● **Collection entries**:
= = = = = = =

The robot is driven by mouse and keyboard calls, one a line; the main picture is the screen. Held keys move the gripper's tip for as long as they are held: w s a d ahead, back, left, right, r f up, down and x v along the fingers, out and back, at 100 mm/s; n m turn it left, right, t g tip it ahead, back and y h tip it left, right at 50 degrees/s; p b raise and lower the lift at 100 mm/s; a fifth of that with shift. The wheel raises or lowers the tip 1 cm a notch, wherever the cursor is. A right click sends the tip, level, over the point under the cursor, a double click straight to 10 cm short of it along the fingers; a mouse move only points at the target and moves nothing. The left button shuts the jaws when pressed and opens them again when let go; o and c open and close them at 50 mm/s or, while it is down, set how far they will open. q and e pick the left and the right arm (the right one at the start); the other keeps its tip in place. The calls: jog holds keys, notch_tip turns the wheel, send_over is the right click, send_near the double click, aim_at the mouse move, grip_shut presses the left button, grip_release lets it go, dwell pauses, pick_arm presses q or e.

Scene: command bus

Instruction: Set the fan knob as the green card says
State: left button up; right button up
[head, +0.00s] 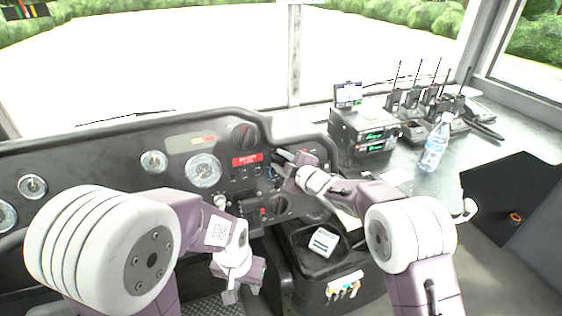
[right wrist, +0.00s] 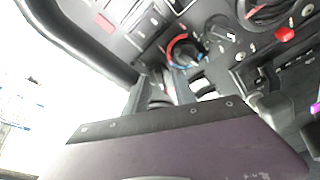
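My right gripper (head: 284,164) is at the dashboard, just right of the red label. In the right wrist view its dark fingers (right wrist: 160,88) stand apart, with a dark rounded shape, perhaps a knob, between or behind them. Beside them is a knob with a red and blue ring (right wrist: 183,52), and farther right a plain dark knob (right wrist: 220,29). I cannot tell which one is the fan knob. My left gripper (head: 243,283) hangs low before the dashboard; its fingers are unclear. A white card with dark green print (head: 323,242) lies in the black tray; its text is unreadable.
A large dark knob (head: 243,136) and a red label (head: 247,160) are on the dashboard. The radio unit (head: 362,133), several handsets on a charger (head: 419,130) and a water bottle (head: 435,146) stand right.

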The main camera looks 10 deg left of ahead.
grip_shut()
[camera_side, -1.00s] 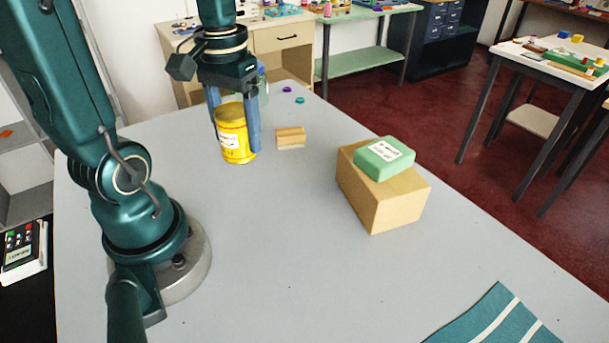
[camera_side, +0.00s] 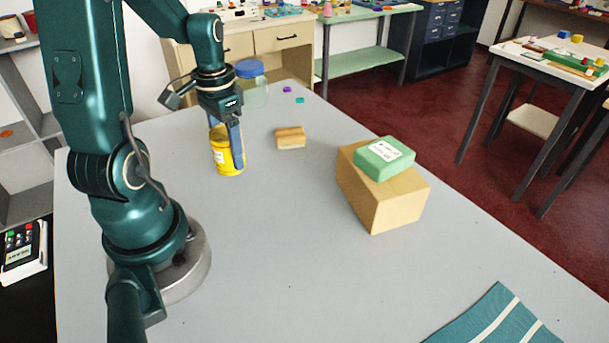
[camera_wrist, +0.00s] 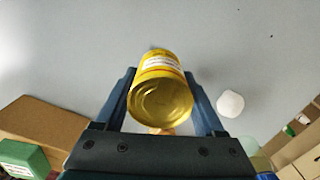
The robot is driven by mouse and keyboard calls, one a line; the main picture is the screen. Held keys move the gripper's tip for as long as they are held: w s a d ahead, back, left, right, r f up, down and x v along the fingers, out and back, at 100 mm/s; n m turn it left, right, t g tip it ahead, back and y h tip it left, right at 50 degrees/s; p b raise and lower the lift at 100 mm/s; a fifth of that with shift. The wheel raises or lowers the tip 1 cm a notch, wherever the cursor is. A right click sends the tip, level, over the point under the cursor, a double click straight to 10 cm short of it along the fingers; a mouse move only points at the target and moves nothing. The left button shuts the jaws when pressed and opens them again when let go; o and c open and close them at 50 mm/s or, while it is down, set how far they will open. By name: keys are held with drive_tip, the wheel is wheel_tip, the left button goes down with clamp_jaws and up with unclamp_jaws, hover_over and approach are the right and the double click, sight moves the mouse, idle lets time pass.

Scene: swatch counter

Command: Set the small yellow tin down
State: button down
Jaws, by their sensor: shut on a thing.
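The small yellow tin (camera_side: 228,158) with a white label is between the fingers of my gripper (camera_side: 227,152) in the side view. My gripper is shut on it. In the wrist view the tin (camera_wrist: 160,92) sits between my two blue fingers (camera_wrist: 160,75), with its round metal end toward the camera and its body leaning. Its lower edge is close to the grey counter (camera_side: 260,230); I cannot tell whether it touches.
A wooden block (camera_side: 290,137) lies right of the tin. A blue-lidded clear jar (camera_side: 252,88) stands behind. A green box (camera_side: 384,158) rests on a cardboard box (camera_side: 383,200) at right. A striped teal cloth (camera_side: 498,318) lies at front right. The middle front counter is clear.

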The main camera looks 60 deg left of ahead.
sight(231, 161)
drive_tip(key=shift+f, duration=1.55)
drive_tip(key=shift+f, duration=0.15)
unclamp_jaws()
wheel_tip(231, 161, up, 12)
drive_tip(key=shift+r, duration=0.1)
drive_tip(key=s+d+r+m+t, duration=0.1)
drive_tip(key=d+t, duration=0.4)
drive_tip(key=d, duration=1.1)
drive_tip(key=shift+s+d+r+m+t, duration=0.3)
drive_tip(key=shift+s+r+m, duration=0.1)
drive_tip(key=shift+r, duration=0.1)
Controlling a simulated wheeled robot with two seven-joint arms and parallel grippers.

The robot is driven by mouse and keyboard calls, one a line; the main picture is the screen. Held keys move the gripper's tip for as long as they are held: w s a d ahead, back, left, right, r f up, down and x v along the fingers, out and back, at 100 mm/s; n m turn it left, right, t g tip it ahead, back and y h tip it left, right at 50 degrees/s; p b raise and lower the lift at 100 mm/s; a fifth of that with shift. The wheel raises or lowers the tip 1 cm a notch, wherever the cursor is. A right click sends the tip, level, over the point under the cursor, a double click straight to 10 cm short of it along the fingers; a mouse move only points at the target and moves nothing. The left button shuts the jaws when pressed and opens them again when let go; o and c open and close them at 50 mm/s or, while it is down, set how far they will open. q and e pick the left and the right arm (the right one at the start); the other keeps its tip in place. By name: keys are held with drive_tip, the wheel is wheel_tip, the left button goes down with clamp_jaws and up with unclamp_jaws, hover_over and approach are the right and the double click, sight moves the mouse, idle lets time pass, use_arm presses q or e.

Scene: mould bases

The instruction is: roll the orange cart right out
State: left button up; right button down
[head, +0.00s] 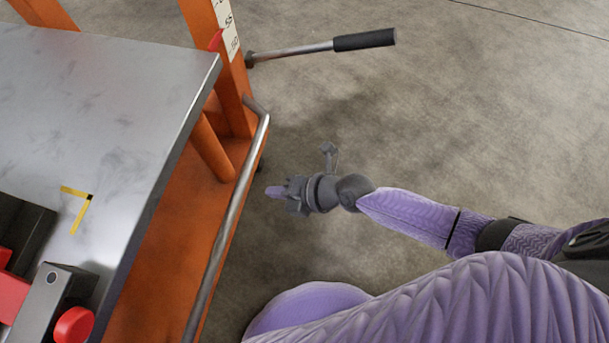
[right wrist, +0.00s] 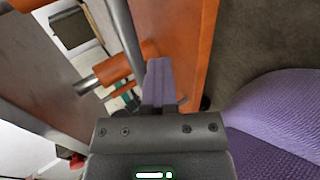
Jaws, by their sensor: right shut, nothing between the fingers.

= = = = = = =

● **Exercise aim**: All of the data above should be transcribed verbatim, with pictures omitted.

● **The result**:
The robot is driven by mouse and keyboard calls, one a line; the main picture is the screen. Held keys move the gripper's tip for as long as they are held: w s a d ahead, back, left, right, r f up, down and x v along the fingers, out and back, at 100 mm/s; n m turn it left, right, t g tip it ahead, back and y h tip it left, right at 50 degrees/s; p b raise and lower the lift at 100 mm/s; a fifth of that with shift. The wheel raises or lowers the tip 1 cm a notch, wherever the cursor is. A right click sends the tip, level, over the point under the cursor, a double click straight to 10 cm short of it along the fingers; a mouse move only points at the target and moves nothing. The left button shuts the jaws when pressed and opens them again when let go; o and c open and close them at 50 mm/s or, while it is down, set how far they will open. q and e pick the left and the right arm (the right one at the start); the other keeps its tip in place. The calls: jog holds keys, notch_tip turns the wheel, send_over is the right click, send_near the double click, aim_at the mouse move, grip_shut presses the left button, grip_release lets it go, dwell pauses, pick_arm presses q or e.

Scene: command bus

Instruction: Set the fan knob as the green card says
State: left button up; right button up
[head, +0.00s] 
[right wrist, +0.00s] 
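My right gripper (head: 284,164) is at the dashboard, just right of the red label. In the right wrist view its dark fingers (right wrist: 160,88) stand apart, with a dark rounded shape, perhaps a knob, between or behind them. Beside them is a knob with a red and blue ring (right wrist: 183,52), and farther right a plain dark knob (right wrist: 220,29). I cannot tell which one is the fan knob. My left gripper (head: 243,283) hangs low before the dashboard; its fingers are unclear. A white card with dark green print (head: 323,242) lies in the black tray; its text is unreadable.
A large dark knob (head: 243,136) and a red label (head: 247,160) are on the dashboard. The radio unit (head: 362,133), several handsets on a charger (head: 419,130) and a water bottle (head: 435,146) stand right.

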The main camera looks 10 deg left of ahead.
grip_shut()
[camera_side, -1.00s] 
[camera_side, +0.00s] 
[camera_wrist, +0.00s] 
The robot is driven by mouse and keyboard calls, one a line; the main picture is the screen. Held keys move the gripper's tip for as long as they are held: w s a d ahead, back, left, right, r f up, down and x v along the fingers, out and back, at 100 mm/s; n m turn it left, right, t g tip it ahead, back and y h tip it left, right at 50 degrees/s; p b raise and lower the lift at 100 mm/s; a fifth of that with shift. The wheel raises or lowers the tip 1 cm a notch, wherever the cursor is. A right click sends the tip, level, over the point under the cursor, a double click straight to 10 cm short of it along the fingers; a mouse move only points at the target and moves nothing. The left button shuts the jaws when pressed and opens them again when let go; o and c open and close them at 50 mm/s or, while it is down, set how far they will open. By name: keys are held with drive_tip, the wheel is wheel_tip, the left button goes down with clamp_jaws and up with unclamp_jaws, hover_over and approach are the right and the double click, sight moves the mouse, idle lets time pass.

Scene: swatch counter

Command: Set the small yellow tin down
State: button down
Jaws, by their sensor: shut on a thing.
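The small yellow tin (camera_side: 228,158) with a white label is between the fingers of my gripper (camera_side: 227,152) in the side view. My gripper is shut on it. In the wrist view the tin (camera_wrist: 160,92) sits between my two blue fingers (camera_wrist: 160,75), with its round metal end toward the camera and its body leaning. Its lower edge is close to the grey counter (camera_side: 260,230); I cannot tell whether it touches.
A wooden block (camera_side: 290,137) lies right of the tin. A blue-lidded clear jar (camera_side: 252,88) stands behind. A green box (camera_side: 384,158) rests on a cardboard box (camera_side: 383,200) at right. A striped teal cloth (camera_side: 498,318) lies at front right. The middle front counter is clear.

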The main camera looks 60 deg left of ahead.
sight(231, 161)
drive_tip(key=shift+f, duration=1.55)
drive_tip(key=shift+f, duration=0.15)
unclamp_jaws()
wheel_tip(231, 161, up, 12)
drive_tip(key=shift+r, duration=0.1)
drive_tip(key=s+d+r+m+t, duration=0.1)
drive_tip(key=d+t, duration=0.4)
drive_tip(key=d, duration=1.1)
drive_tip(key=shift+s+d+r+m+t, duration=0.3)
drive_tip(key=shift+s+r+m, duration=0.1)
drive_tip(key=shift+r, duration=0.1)
Controlling a simulated wheeled robot with two seven-joint arms and parallel grippers.

The robot is driven by mouse and keyboard calls, one a line; the main picture is the screen. Held keys move the gripper's tip for as long as they are held: w s a d ahead, back, left, right, r f up, down and x v along the fingers, out and back, at 100 mm/s; n m turn it left, right, t g tip it ahead, back and y h tip it left, right at 50 degrees/s; p b raise and lower the lift at 100 mm/s; a fifth of that with shift. The wheel raises or lowers the tip 1 cm a notch, wherever the cursor is. A right click sends the tip, level, over the point under the cursor, a double click straight to 10 cm short of it along the fingers; a mouse move only points at the target and moves nothing. The left button shuts the jaws when pressed and opens them again when let go; o and c open and close them at 50 mm/s or, while it is down, set how far they will open. q and e pick the left and the right arm (the right one at the start); the other keeps its tip in place. By name: keys are held with drive_tip, the wheel is wheel_tip, the left button goes down with clamp_jaws and up with unclamp_jaws, hover_over and approach are the right and the double click, sight moves the mouse, idle lets time pass, use_arm presses q or e.

Scene: mould bases

The instruction is: roll the orange cart right out
State: left button up; right button down
[head, +0.00s] 
[right wrist, +0.00s] 
Jaws, by their sensor: right shut, nothing between the fingers.

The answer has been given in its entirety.